OPINION:
When the Federal Communications Commission (FCC) announced it would begin proceedings to regulate the Internet, it repeatedly painted the proposal as a “consensus” and “bipartisan” approach. It was as if the Orwellian commission could deem exactly how stakeholders and the public should feel about their drive to regulate portions of the Internet ecosphere. This marketing job could not be further from the truth.
The commission’s latest plan to enact net neutrality is directly in line with its last proposal to regulate the management of Internet networks. The FCC suffered a setback after a U.S. court of appeals ruled it was attempting to “shatter” the bounds of its authority by trying to regulate with only tenuous jurisdiction. However, the commission did not look to alter its policy, only its strategy. The newest plan reflects that, by taking portions of a law designed to regulate 1930s monopoly phone carriers and applying them to modern broadband networks, all in the name of net neutrality. This means even more regulation - and opposition - than the first attempt would have brought. Here begins the FCC’s marketing campaign.
The commission says there is a “consensus that the Internet should remain unregulated.” That much is true; however, the FCC’s claim that its proposal is this consensus approach that “does not regulate the Internet” is patently false. To get here, the commission is turning its back on years of law and precedent to redefine the “Internet” as the content that is accessed and delivered, not the entire network itself.
The 1996 Telecommunications Act, at least four declaratory rulings by the FCC and the U.S. Supreme Court ruling in the Brand X case have all treated the access component as an integral part of the hitherto unregulated Internet. In fact, the 1996 act - the last major revision of telecommunications law - does not include the term “content” or anything close to it when defining the Internet. It does, however, define the Web as “data networks,” which is exactly what the FCC wants to regulate.
To the commission, consensus also doesn’t mean finding widespread agreement among interested parties. It means balancing the legal restraints and practicalities that bind it with the desires of far-left leaning organizations that have the ear of Chairman Julius Genachowski and have long aimed for comprehensive, heavy regulation of the Internet.
In truth, there is zero policy consensus on this regulatory power grab.
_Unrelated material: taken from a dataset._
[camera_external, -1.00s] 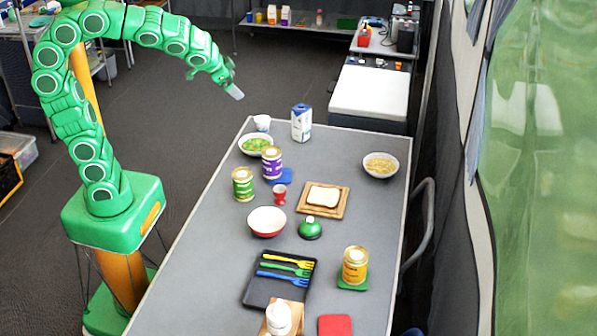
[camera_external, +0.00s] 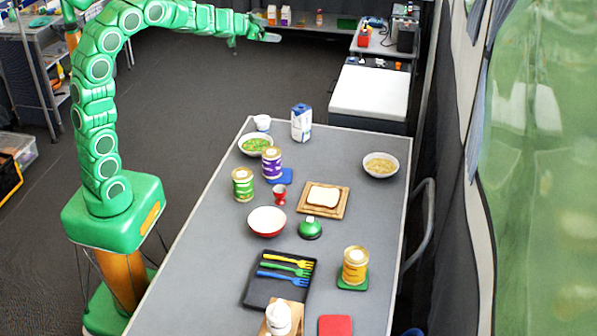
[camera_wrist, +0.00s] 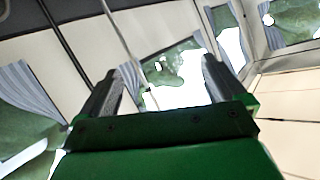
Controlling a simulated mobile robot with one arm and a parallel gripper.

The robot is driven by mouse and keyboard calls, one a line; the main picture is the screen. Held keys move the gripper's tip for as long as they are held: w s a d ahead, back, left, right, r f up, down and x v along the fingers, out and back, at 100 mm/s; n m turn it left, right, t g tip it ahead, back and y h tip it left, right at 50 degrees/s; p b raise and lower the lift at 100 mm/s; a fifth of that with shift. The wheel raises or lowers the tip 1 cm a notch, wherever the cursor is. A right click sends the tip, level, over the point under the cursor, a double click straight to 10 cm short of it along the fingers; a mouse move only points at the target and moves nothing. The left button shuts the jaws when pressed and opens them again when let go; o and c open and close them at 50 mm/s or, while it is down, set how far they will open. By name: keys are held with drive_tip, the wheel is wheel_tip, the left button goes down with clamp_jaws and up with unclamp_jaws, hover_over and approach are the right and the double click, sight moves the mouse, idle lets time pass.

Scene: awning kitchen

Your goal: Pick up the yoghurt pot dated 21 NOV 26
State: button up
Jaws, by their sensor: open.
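No date can be read on anything in view, so I cannot tell which thing is the yoghurt pot dated 21 NOV 26. A small white pot or cup (camera_external: 262,122) stands at the table's far left corner, next to a blue and white carton (camera_external: 301,123). My gripper (camera_external: 271,37) is raised beyond the far end of the table, well away from it and pointing right. In the wrist view my gripper (camera_wrist: 165,78) is open, with two fingers apart and nothing between them.
The grey table (camera_external: 205,250) holds a green-food bowl (camera_external: 256,145), purple tin (camera_external: 271,163), green tin (camera_external: 243,184), red egg cup (camera_external: 280,194), bread board (camera_external: 336,211) and orange tin (camera_external: 355,266). A back shelf (camera_external: 325,30) carries small containers.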

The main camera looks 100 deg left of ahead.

Net Neutrality 2.0 does not address the initial opposition from free-market think tanks, businesses, minority groups, workers unions and others who argue that regulating networks - regardless of how it is implemented - would have a devastating impact on investment and expansion of broadband. Even worse, the FCC’s latest version is so much more overreaching that it has drawn equally scathing reactions and brought even less consensus to the conversation. Opponents can now only be thankful that the FCC has promised its new approach will limit the impact of highly contentious issues, such as government price-setting.
Consistent with this strategy of wrapping pleasant rhetoric around onerous actions, the commission and proponents of Internet regulation also claimed the plan is “bipartisan” and has the backing of Congress. The organization Free Press went so far as to say Congress had declared the FCC should “do whatever it takes” to enact net neutrality. Yet, on the day of the plan’s release, proponents only cited a letter from House and Senate Commerce Committee Chairmen Sen. John D. Rockefeller and Rep. Henry Waxman, an Op-Ed by Sen. Byron L. Dorgan and a couple of other lawmakers’ press releases.
In stark contrast, this week 74 House Democrats sent the commission a letter chiding them for pushing regulations that will “deter needed investment,” “jeopardize jobs,” and bypass congressional approval in the process. Thirty-seven Senate Republicans also sent a letter offering much sharper criticism and questioning the FCC’s legal authority.
In truth, the bipartisan approach has always been to keep all aspects of the Internet unregulated. The Clinton administration and former Democratic FCC Chairman Bill Kennard also determined that the entire Internet was an “information service” and thus should not be subject to such regulation.
In the meantime, Rep. Edward J. Markeys bill to enact net neutrality has only 24 co-sponsors, compared with the 49 co-sponsors of Rep. Marsha Blackburn and Sen. John McCains legislation that would prohibit the FCC from regulating the Internet in virtually any way. There is so little support for net neutrality in the Senate that no bill has yet to be introduced this year.
No matter how pleasant the FCC tries to paint its newest push for net neutrality, it is easy to see the commission’s true intent through thinly veiled words: They want to regulate the Internet.
Kelly William Cobb is executive director of Americans for Tax Reform’s Digital Liberty Project.